# [Exercise]
From the listing below, output the lines between the one with "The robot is" and the one with "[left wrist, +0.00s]", including those two, and nothing else. Pictures are not copied.

# [Information provided]
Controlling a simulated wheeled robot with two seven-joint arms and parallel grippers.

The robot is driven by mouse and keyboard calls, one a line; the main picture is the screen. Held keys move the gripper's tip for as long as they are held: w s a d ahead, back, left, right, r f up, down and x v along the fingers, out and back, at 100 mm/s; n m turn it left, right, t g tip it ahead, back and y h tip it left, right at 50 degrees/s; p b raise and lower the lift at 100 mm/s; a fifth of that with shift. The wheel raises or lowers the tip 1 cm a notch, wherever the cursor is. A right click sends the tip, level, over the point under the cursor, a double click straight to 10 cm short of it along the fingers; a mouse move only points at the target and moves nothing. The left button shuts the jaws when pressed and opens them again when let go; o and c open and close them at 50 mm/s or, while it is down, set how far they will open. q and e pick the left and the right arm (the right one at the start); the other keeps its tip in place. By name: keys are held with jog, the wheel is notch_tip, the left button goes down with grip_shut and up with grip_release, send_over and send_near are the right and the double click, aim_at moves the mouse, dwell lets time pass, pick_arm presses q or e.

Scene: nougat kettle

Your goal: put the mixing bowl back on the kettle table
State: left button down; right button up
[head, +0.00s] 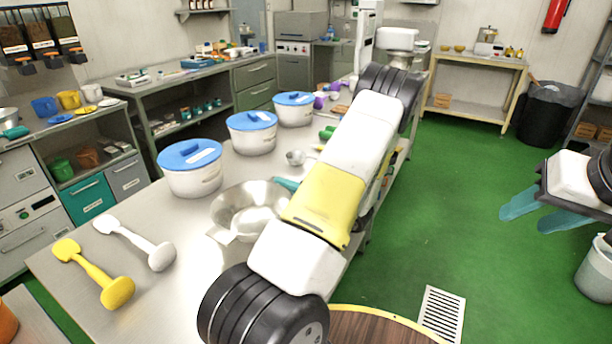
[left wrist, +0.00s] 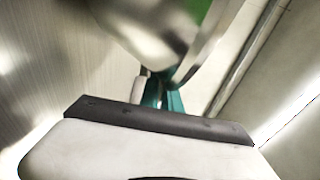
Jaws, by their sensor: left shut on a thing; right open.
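The mixing bowl (head: 228,207) is shiny metal and is at the near right part of the long metal table (head: 150,222). I cannot tell whether its base touches the tabletop. My left gripper (head: 287,184) shows as a bit of teal at the bowl's far right rim, mostly hidden by my arm. In the left wrist view its teal fingers (left wrist: 162,98) are shut on the edge of the bowl (left wrist: 160,28), which is close and blurred. My right gripper (head: 540,208) is open and empty over the green floor, far from the bowl.
Three white tubs with blue lids (head: 190,168) stand behind the bowl. A white paddle (head: 135,243) and a yellow paddle (head: 95,275) lie to its left. A small metal scoop (head: 297,157) lies beyond it. The tabletop between paddles and bowl is clear.

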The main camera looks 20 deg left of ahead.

# [Task result]
The robot is driven by mouse and keyboard calls, one a line; the main picture is the screen. Held keys move the gripper's tip for as long as they are held: w s a d ahead, back, left, right, r f up, down and x v along the fingers, out and back, at 100 mm/s; n m turn it left, right, t g tip it ahead, back and y h tip it left, right at 50 degrees/s; p b raise and lower the lift at 100 mm/s; a fifth of that with shift. The wheel raises or lowers the tip 1 cm a notch, wherever the cursor is. A right click sends the tip, level, over the point under the cursor, a double click straight to 10 cm short of it along the fingers; a mouse move only points at the target and moves nothing. The left button shuts the jaws when pressed and opens them again when let go; o and c open and close them at 50 mm/s or, while it is down, set how far they will open. q and e pick the left and the right arm (the right one at the start); the other keeps its tip in place. By name: keys are held with jog, the wheel is notch_tip, the left button goes down with grip_shut and up with grip_release, send_over and send_near are the right and the double click, aim_at moves the mouse, dwell lets time pass, pick_arm presses q or e.

Scene: nougat kettle

Your goal: put the mixing bowl back on the kettle table
State: left button down; right button up
[head, +0.00s] 
[left wrist, +0.00s] 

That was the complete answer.